Changed everything out related to the drive - SATA Cable, moved it to the port where the drive in the mirrored pair was working fine (moved the drive without issue to the next SATA port). Problem continued. Finally got a MOLEX → SATA power splitter and powered the affected drive from that (still the same power cable from the PSU, just a different connector). It has gotten one error since doing that late last night and that was right at startup … after that, no further errors for 12 hours.
Will replace PSU as the current PSU is an Amazon, no-namer, 500W, $24.99 special from 2016. I’d only ever run 1 x SSD + 1 x spindle HDD on that power supply (with a different, much older motherboard in this case, the replacement has an AMD Ryzen 3200G so the power schedule has creeped up on all sides of this old PSU) … now I have 1 SSD + 2 x spindle HDDs and they’re 7200rpm so I assume that either that connector is bad or the combined spinup power requirements are not quite met by this PSU. Will put a Corsair in there and see if it clears the problem permanently.
p.s. a lot of learning for a simple NAS backup.
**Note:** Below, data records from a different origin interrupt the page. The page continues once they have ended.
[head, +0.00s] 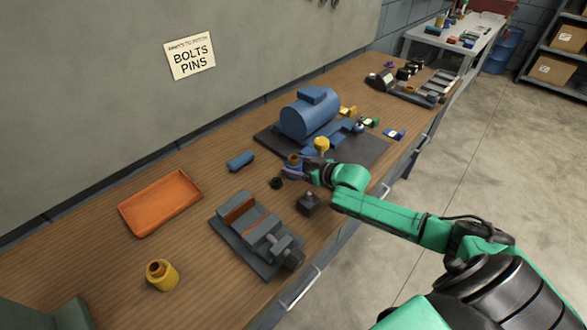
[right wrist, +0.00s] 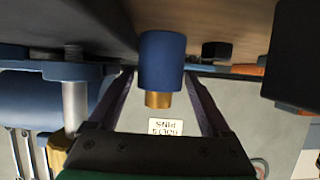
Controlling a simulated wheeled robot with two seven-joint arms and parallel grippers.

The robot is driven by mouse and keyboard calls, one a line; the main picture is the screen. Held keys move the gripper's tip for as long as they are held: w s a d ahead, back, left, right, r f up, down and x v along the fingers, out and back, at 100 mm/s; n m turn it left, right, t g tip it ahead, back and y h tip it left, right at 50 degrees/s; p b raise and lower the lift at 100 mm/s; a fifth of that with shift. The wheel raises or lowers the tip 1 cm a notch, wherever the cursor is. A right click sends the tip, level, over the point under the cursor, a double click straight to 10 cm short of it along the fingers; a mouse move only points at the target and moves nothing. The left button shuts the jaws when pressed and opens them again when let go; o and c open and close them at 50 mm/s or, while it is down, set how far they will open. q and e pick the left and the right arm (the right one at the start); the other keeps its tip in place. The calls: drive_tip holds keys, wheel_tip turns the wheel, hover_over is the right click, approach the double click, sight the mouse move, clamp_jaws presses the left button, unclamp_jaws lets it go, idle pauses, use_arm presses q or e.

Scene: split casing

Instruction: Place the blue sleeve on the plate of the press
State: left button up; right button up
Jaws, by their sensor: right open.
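The blue sleeve (right wrist: 162,58) has a brass-coloured inner end and stands upright on the bench; the right wrist view shows it upside down. In the head view its copper-coloured top (head: 293,158) shows, with the rest partly hidden by my right gripper (head: 300,168). The purple fingers of that gripper (right wrist: 162,105) are open, one on each side of the sleeve, with gaps showing. A grey device (head: 240,213) with orange-brown strips, rather like a vise, lies nearer on the bench; I cannot tell whether it is the press. My left gripper is not in view.
A blue motor-like casing (head: 308,117) on a dark base plate (head: 375,150) stands just behind the gripper. A dark block (head: 308,203), a black ring (head: 277,183) and a blue cylinder (head: 240,160) are close by. An orange tray (head: 160,203) and yellow sleeve (head: 162,275) stand left.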

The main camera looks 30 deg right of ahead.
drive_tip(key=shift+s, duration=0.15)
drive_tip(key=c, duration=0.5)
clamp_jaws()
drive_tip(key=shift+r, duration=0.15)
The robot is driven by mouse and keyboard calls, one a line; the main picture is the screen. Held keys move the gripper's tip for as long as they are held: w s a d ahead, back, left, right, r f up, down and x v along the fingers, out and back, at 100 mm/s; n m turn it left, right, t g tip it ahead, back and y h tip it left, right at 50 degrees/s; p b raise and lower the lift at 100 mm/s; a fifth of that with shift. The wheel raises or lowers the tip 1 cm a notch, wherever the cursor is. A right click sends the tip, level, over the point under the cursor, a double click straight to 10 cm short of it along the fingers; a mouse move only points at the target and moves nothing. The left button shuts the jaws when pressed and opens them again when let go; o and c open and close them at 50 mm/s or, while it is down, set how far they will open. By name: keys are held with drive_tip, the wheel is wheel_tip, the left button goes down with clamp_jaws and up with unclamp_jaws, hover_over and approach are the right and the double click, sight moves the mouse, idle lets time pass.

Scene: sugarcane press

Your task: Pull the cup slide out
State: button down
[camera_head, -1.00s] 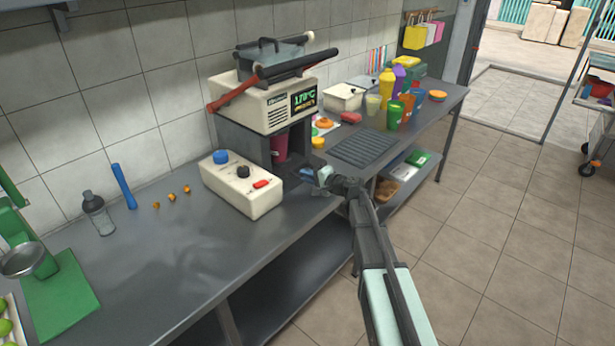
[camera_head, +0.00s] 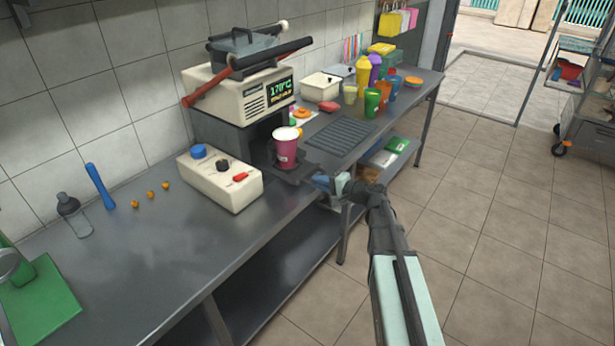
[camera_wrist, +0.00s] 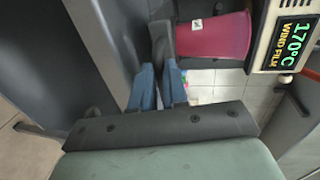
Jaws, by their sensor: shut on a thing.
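The cup slide (camera_head: 291,174) is a dark flat plate sticking out from under the cream sealing machine (camera_head: 238,95). A pink cup (camera_head: 285,150) with a pale top stands upright on it, in front of the machine's opening. My gripper (camera_head: 322,182) is at the slide's outer end, low beside the table edge. In the wrist view its blue fingers (camera_wrist: 160,72) are closed on a dark grey part of the slide (camera_wrist: 160,38). The pink cup (camera_wrist: 213,36) lies sideways in that picture, just beyond the fingers. The exact grip on the slide is partly hidden.
A cream control box (camera_head: 220,180) with knobs stands left of the slide. A dark ribbed mat (camera_head: 340,136) and several coloured cups (camera_head: 372,100) are to the right. Open floor lies in front of the table; a lower shelf (camera_head: 275,250) is beneath.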

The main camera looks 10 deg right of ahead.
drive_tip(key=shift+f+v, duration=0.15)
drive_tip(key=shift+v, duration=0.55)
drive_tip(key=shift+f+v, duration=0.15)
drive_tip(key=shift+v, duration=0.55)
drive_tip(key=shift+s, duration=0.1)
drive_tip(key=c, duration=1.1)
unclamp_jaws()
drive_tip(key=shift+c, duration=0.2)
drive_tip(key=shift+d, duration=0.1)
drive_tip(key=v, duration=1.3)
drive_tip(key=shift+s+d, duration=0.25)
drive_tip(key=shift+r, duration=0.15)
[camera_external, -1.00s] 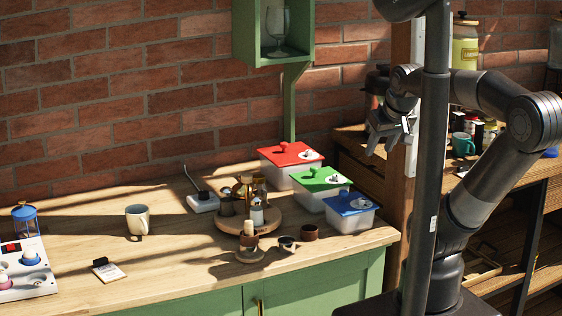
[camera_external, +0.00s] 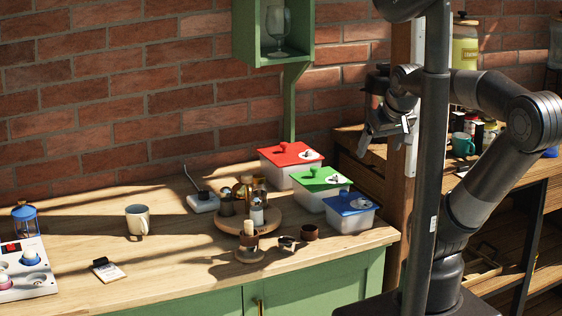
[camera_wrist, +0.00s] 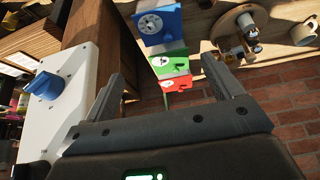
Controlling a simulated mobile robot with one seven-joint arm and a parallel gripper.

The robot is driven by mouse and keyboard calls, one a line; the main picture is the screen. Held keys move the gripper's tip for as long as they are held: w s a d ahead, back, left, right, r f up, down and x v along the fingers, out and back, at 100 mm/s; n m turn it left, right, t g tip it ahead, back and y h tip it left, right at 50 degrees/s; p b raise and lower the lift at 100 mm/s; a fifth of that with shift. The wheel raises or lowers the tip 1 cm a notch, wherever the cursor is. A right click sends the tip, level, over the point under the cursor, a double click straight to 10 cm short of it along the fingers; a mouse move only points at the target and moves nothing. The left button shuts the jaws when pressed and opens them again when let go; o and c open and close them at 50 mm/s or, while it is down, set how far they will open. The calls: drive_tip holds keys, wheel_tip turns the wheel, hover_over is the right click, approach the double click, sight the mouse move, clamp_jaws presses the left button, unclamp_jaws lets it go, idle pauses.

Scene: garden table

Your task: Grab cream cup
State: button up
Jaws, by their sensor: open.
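The cream cup (camera_external: 138,220) stands upright on the left half of the wooden counter, in the external view. A pale cup, apparently the same one, shows at the upper right edge of the wrist view (camera_wrist: 303,33). My gripper (camera_external: 385,137) is high at the right, beyond the lidded boxes and far from the cup. In the wrist view my gripper (camera_wrist: 165,80) has its two fingers wide apart with nothing between them.
Red-, green- and blue-lidded boxes (camera_external: 351,222) stand at the counter's right end. A round wooden tray (camera_external: 231,226) with bottles, a candle holder (camera_external: 250,252) and small bowls lie between them and the cup. A wall cabinet (camera_external: 245,35) hangs above.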

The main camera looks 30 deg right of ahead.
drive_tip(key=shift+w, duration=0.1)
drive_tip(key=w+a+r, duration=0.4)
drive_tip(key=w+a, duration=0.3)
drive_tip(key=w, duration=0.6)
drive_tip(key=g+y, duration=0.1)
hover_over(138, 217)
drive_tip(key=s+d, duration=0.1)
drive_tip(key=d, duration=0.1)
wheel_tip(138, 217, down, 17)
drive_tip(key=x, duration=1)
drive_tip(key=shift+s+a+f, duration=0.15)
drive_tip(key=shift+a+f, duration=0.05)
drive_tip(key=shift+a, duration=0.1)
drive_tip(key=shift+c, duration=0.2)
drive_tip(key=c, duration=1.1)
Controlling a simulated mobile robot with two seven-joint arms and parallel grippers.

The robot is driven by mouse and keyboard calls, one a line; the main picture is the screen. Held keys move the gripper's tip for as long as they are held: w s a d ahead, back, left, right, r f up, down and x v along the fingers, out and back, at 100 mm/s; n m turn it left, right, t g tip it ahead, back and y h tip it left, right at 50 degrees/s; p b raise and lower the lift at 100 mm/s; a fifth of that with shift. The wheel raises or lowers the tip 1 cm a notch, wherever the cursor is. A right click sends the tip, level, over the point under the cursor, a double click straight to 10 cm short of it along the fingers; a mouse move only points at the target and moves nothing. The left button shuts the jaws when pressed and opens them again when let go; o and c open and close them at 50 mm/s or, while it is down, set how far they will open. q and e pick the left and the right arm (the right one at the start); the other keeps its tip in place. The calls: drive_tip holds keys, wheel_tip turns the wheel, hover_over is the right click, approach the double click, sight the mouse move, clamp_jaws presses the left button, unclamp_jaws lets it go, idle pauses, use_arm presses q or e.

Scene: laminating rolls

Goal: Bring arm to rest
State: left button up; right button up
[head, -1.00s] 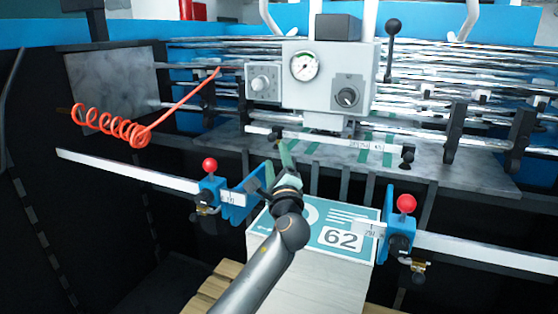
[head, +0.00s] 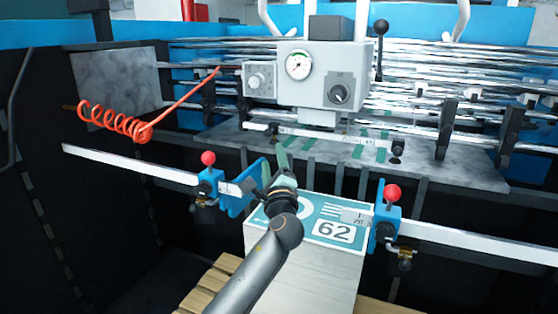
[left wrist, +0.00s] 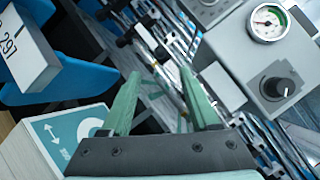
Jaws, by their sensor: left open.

Reason I was going minimal on this hardware is that I plan to put this TrueNAS PC in one of my relatives houses across the street and then setup a VPN link to come up once a day and sync my QNAP NAS to this TrueNAS setup. Rsync is connected and working from QNAS to this machine but I’m still not 100% convinced it’s worth it.
Haven’t yet been able to get QNAP do only do new/changed file replications once an initial rsync is completed. It’s copying everything on every rsync initiated by the QNAP.
it’s horribly slow even on a LAN (I realize that’s my infrastructure). Kind of wondering if I dump a 128GB phone full of photos, will that sync finish in… days if I’m connecting across VPN to another (consumer grade) cable modem setup.